Other critics agree. "I'm not a real fan of the program in general," says Abe Laeser, Dade's senior trial assistant state attorney. "I think the primary function [of Pretrial Services] is to be a clearing-house for the jail as opposed to a program that actually cares whether or not this person or that person is going to cause a problem if they are released." The Bail Bondsmen's Association's Gary Whitice says, "Pretrial release is simply used to maintain somewhat of a cap at the jail, and it seems that the main consideration - which is whether or not the guy seems like a good risk of showing up in court again - is not really taken into serious consideration."
Assistant State Attorney Ken Behle takes the assessment a step further, arguing that the Pretrial Services Bureau isn't held responsible for the actions of defendants freed under the program. "You've got to keep in mind that this is their job," Behle says of the bureau. "And if no one were let out in their custody, not only would the jails be filled, but they would most likely not be in business any more. And so, knowing there is very little risk to them, and that they are not going to be held accountable [for the program's failures], their incentive will be to take someone as opposed to keeping that person in jail."
Perhaps the strongest supporter of pretrial release is Judge Gerald Wetherington, who stepped down June 30 after ten years as the circuit court's chief administrative judge. As chief judge, Wetherington had direct administrative control over both the jail and the Pretrial Services Bureau. Given the nearly 55,000 felony arrests each year, Wetherington contends, the bureau has performed consistently well under difficult conditions. "When you think about handling 135,000 [felony and misdemeanor arrests] a year with what we're doing, you have to say that our Department of Corrections and the pretrial-release program have done a miraculous job," says Wetherington. "This community owes these people a tremendous debt of gratitude."
But Judge Petersen says it is misleading to measure the program's success by the number of defendants it releases. A better measure, he argues, would be the percentage of released defendants who return for their court hearings. Buckhalt says that in 1989 only twelve percent of pretrial-release defendants failed to show up in court. By his calculations, 1990 was even better, with a failure-to-appear rate of little more than ten percent.
If these figures are accurate, Dade County's Pretrial Services Bureau is operating one of the most successful programs in the nation. But bail bondsmen and assistant state attorneys strongly doubt Buckhalt's statistical methodology; most of them estimate that between 25 and 30 percent of Pretrial Services' defendants skip their court dates. Those higher estimates are confirmed by a U.S. Department of Justice study conducted in 1989.

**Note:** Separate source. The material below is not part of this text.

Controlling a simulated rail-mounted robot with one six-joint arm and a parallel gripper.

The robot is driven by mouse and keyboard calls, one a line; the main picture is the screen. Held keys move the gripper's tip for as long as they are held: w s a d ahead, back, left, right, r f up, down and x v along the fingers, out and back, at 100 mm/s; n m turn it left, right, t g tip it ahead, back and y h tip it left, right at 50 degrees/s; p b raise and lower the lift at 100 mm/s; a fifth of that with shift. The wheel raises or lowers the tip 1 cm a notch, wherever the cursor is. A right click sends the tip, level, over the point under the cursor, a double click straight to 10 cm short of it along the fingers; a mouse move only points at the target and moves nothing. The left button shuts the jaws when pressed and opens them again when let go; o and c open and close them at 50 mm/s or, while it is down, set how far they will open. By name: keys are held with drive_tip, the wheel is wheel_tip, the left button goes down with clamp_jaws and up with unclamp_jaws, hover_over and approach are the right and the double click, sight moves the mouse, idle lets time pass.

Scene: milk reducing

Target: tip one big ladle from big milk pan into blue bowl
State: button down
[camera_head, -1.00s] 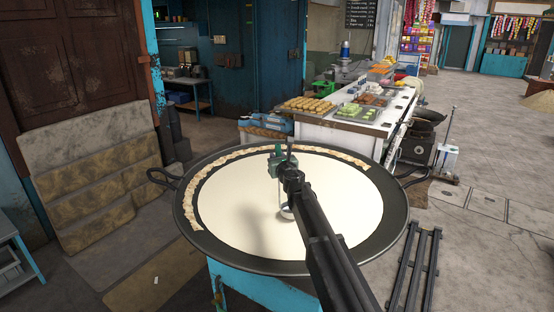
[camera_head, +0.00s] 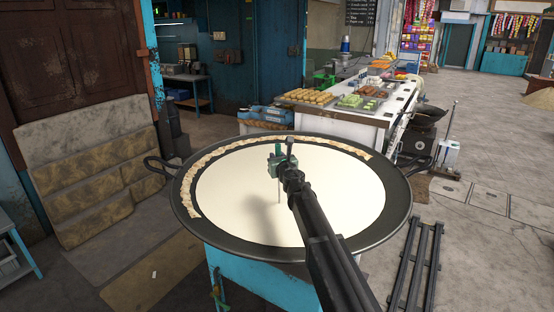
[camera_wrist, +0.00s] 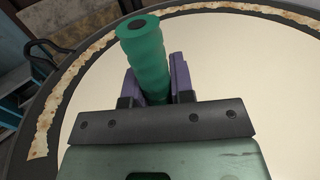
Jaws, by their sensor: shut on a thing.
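The big milk pan (camera_head: 320,205) is a wide dark pan full of cream-white milk, with a browned crust along its far and left rim. My gripper (camera_head: 280,161) is over the middle of the pan. In the wrist view my gripper (camera_wrist: 158,80) is shut on the green handle (camera_wrist: 141,45) of the ladle. The ladle's thin shaft (camera_head: 279,192) hangs down to the milk. The ladle's cup does not show; it is under the milk or hidden by my arm. I cannot make out a blue bowl with certainty.
A white counter (camera_head: 350,116) with trays of food stands behind the pan. Blue boxes (camera_head: 265,116) lie beside it. The pan sits on a blue stand (camera_head: 255,280). Dark rails (camera_head: 418,270) lie on the floor at right. A loop handle juts from the pan's left.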

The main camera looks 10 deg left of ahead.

Federal researchers tracked 489 randomly selected Dade felony defendants from February 1988 through February 1989 and calculated Pretrial Service's failure-to-appear rate, along with that of defendants released on their own recognizance. (Although the study did not distinguish between the bureau's defendants and those released on their own recognizance, investigators who collected the data say the sample was almost entirely composed of Pretrial Services defendants.) The results dramatically contradict Buckhalt's figures.